Drop the pictures from the entries below, then reproduce the rest exactly.

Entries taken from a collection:
+ + +

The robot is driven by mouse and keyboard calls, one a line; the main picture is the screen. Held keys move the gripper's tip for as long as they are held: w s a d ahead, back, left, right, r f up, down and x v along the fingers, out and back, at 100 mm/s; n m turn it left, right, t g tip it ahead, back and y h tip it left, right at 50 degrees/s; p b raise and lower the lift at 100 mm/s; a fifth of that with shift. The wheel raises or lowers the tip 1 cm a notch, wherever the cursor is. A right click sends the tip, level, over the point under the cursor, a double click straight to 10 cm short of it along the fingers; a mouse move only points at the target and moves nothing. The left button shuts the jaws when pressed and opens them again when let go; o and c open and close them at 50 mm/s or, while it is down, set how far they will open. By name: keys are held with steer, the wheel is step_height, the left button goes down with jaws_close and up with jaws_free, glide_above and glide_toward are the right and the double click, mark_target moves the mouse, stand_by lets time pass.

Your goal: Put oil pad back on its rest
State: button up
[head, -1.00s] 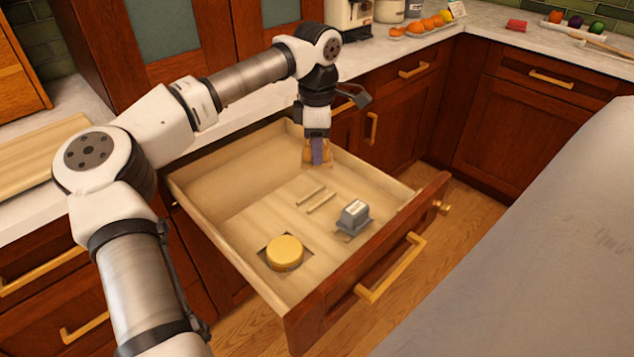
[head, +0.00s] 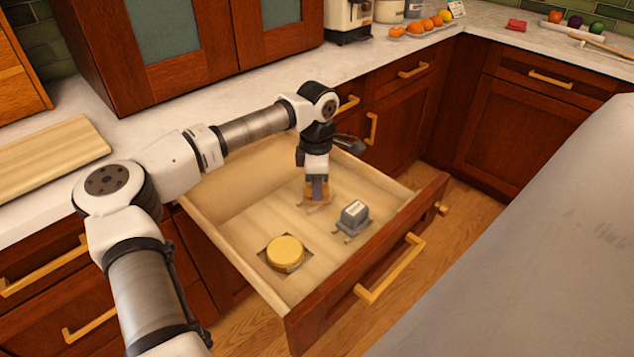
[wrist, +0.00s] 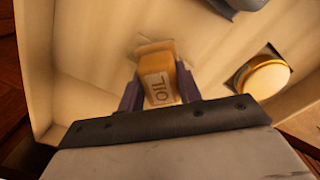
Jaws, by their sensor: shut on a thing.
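The oil pad is a tan block marked "OIL" (wrist: 158,82), seen in the wrist view between my two dark fingers. My gripper (head: 318,190) is shut on it, low inside the open drawer and pointing down. The pad's rest is a pair of thin wooden rails (head: 318,207) on the drawer floor, mostly hidden behind the gripper and pad in the head view. A pale rail edge (wrist: 152,47) shows just past the pad in the wrist view. The pad is at or just above the rails; I cannot tell whether it touches them.
A grey block with a white label (head: 355,213) sits on its own rails to the right. A round yellow tin (head: 285,252) sits in a dark square recess nearer the front. The drawer walls (head: 225,235) surround them. The drawer floor between is clear.

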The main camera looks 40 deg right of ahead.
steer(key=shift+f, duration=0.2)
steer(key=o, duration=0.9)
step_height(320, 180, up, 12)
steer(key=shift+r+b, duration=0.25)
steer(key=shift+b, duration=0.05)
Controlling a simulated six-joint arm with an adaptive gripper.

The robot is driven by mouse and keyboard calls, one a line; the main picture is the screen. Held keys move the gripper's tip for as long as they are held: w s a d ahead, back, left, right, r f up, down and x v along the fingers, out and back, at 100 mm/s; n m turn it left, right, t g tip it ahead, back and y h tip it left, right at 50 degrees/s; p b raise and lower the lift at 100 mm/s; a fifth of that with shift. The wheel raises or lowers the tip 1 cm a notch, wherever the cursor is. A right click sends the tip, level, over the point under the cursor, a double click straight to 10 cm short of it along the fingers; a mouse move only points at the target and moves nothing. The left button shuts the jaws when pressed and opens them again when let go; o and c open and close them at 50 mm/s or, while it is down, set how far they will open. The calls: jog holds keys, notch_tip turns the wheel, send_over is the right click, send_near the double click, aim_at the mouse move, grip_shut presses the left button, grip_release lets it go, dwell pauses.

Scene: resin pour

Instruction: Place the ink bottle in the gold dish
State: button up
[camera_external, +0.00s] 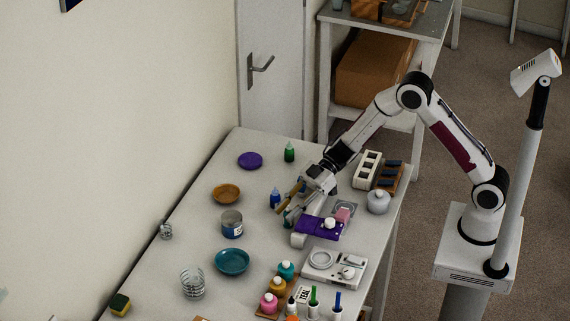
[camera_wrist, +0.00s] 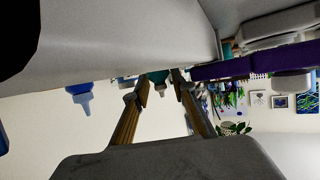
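The gold dish (camera_external: 226,194) lies left of my gripper on the table and looks empty. Several small dropper-style bottles stand nearby; I cannot tell which is the ink bottle. A blue bottle (camera_external: 275,198) stands just left of my gripper and shows in the wrist view (camera_wrist: 81,95). A dark green bottle (camera_external: 288,217) is partly hidden beneath my gripper. Another green bottle (camera_external: 289,152) stands farther back. My gripper (camera_external: 292,200) is low over the table, tilted, with fingers apart. In the wrist view its fingertips (camera_wrist: 156,86) straddle a teal-green shape beyond them; contact is unclear.
A purple dish (camera_external: 250,160) and teal dish (camera_external: 232,261) lie on the left side. A metal can (camera_external: 232,225) stands between the gold and teal dishes. A purple-and-white device (camera_external: 319,228) is close right of my gripper. Jars and a white scale (camera_external: 335,266) crowd the front.

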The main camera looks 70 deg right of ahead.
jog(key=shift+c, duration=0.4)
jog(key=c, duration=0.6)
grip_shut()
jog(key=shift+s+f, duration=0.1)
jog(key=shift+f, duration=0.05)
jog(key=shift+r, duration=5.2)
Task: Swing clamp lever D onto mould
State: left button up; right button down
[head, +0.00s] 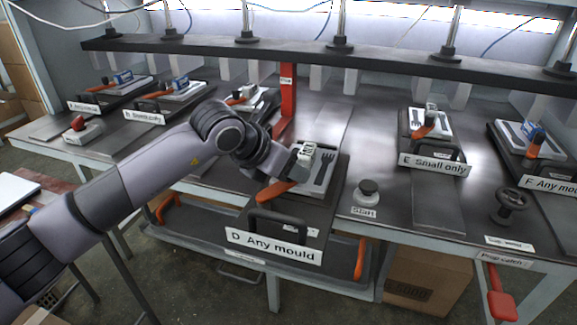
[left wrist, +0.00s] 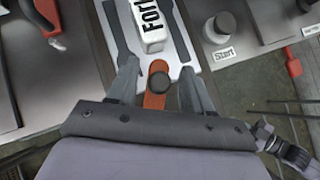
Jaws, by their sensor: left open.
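Station D carries the label "D Any mould" (head: 273,246) on its front, with a black handle behind it. A pale mould (head: 322,178) with dark cutlery-shaped recesses lies on it, and a white block reading "Fork" shows in the left wrist view (left wrist: 152,38). The orange clamp lever D (head: 272,194) sticks out toward the front left of the mould. In the left wrist view its orange end (left wrist: 155,100), with a dark round knob, lies between my fingers. My left gripper (left wrist: 160,75) is open around it, with gaps on both sides. My right gripper is out of view.
A round Start button (head: 368,190) stands right of station D. Station E (head: 432,164) and station F are farther right, with other clamp stations at the left. A black rail (head: 300,52) with vertical rods spans the back. A red post (head: 288,98) stands behind D.

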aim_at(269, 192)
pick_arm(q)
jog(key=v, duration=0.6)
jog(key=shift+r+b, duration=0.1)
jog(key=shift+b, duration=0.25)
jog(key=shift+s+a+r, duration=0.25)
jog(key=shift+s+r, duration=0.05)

+ + +

→ **Written response**:
The robot is driven by mouse and keyboard calls, one a line; the main picture is the screen. Held keys move the gripper's tip for as long as they are held: w s a d ahead, back, left, right, r f up, down and x v along the fingers, out and back, at 100 mm/s; n m turn it left, right, t g tip it ahead, back and y h tip it left, right at 50 degrees/s; p b raise and lower the lift at 100 mm/s; a fifth of that with shift. The wheel raises or lowers the tip 1 cm a notch, wherever the cursor is. A right click sends the tip, level, over the point under the cursor, a double click straight to 10 cm short of it along the fingers; a mouse move only points at the target and moves nothing. The left button shuts the jaws when pressed and opens them again when let go; o and c open and close them at 50 mm/s or, while it is down, set how far they will open. By name: keys are held with steer, the wheel is step_height, the left button goes down with jaws_close and up with jaws_free, glide_above and glide_toward are the right and the double click, mark_target moves the mouse, stand_by lets time pass.

Your goal: Put oil pad back on its rest
State: button up
[head, -1.00s] 
[head, +0.00s] 
[wrist, +0.00s] 
Jaws, by their sensor: shut on a thing.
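The oil pad is a tan block marked "OIL" (wrist: 158,82), seen in the wrist view between my two dark fingers. My gripper (head: 318,190) is shut on it, low inside the open drawer and pointing down. The pad's rest is a pair of thin wooden rails (head: 318,207) on the drawer floor, mostly hidden behind the gripper and pad in the head view. A pale rail edge (wrist: 152,47) shows just past the pad in the wrist view. The pad is at or just above the rails; I cannot tell whether it touches them.
A grey block with a white label (head: 355,213) sits on its own rails to the right. A round yellow tin (head: 285,252) sits in a dark square recess nearer the front. The drawer walls (head: 225,235) surround them. The drawer floor between is clear.

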The main camera looks 40 deg right of ahead.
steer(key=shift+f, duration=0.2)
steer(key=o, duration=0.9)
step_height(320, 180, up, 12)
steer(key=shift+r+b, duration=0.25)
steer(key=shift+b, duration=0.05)
Controlling a simulated six-joint arm with an adaptive gripper.

The robot is driven by mouse and keyboard calls, one a line; the main picture is the screen. Held keys move the gripper's tip for as long as they are held: w s a d ahead, back, left, right, r f up, down and x v along the fingers, out and back, at 100 mm/s; n m turn it left, right, t g tip it ahead, back and y h tip it left, right at 50 degrees/s; p b raise and lower the lift at 100 mm/s; a fifth of that with shift. The wheel raises or lowers the tip 1 cm a notch, wherever the cursor is. A right click sends the tip, level, over the point under the cursor, a double click straight to 10 cm short of it along the fingers; a mouse move only points at the target and moves nothing. The left button shuts the jaws when pressed and opens them again when let go; o and c open and close them at 50 mm/s or, while it is down, set how far they will open. The calls: jog holds keys, notch_tip turns the wheel, send_over is the right click, send_near the double click, aim_at the mouse move, grip_shut presses the left button, grip_release lets it go, dwell pauses.

Scene: resin pour

Instruction: Place the ink bottle in the gold dish
State: button up
[camera_external, +0.00s] 
[camera_wrist, +0.00s] 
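The gold dish (camera_external: 226,194) lies left of my gripper on the table and looks empty. Several small dropper-style bottles stand nearby; I cannot tell which is the ink bottle. A blue bottle (camera_external: 275,198) stands just left of my gripper and shows in the wrist view (camera_wrist: 81,95). A dark green bottle (camera_external: 288,217) is partly hidden beneath my gripper. Another green bottle (camera_external: 289,152) stands farther back. My gripper (camera_external: 292,200) is low over the table, tilted, with fingers apart. In the wrist view its fingertips (camera_wrist: 156,86) straddle a teal-green shape beyond them; contact is unclear.
A purple dish (camera_external: 250,160) and teal dish (camera_external: 232,261) lie on the left side. A metal can (camera_external: 232,225) stands between the gold and teal dishes. A purple-and-white device (camera_external: 319,228) is close right of my gripper. Jars and a white scale (camera_external: 335,266) crowd the front.

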The main camera looks 70 deg right of ahead.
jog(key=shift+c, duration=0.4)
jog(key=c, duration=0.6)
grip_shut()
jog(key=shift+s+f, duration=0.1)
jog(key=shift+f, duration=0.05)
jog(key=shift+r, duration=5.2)
Task: Swing clamp lever D onto mould
State: left button up; right button down
[head, +0.00s] 
[left wrist, +0.00s] 
Jaws, by their sensor: left open.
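Station D carries the label "D Any mould" (head: 273,246) on its front, with a black handle behind it. A pale mould (head: 322,178) with dark cutlery-shaped recesses lies on it, and a white block reading "Fork" shows in the left wrist view (left wrist: 152,38). The orange clamp lever D (head: 272,194) sticks out toward the front left of the mould. In the left wrist view its orange end (left wrist: 155,100), with a dark round knob, lies between my fingers. My left gripper (left wrist: 160,75) is open around it, with gaps on both sides. My right gripper is out of view.
A round Start button (head: 368,190) stands right of station D. Station E (head: 432,164) and station F are farther right, with other clamp stations at the left. A black rail (head: 300,52) with vertical rods spans the back. A red post (head: 288,98) stands behind D.

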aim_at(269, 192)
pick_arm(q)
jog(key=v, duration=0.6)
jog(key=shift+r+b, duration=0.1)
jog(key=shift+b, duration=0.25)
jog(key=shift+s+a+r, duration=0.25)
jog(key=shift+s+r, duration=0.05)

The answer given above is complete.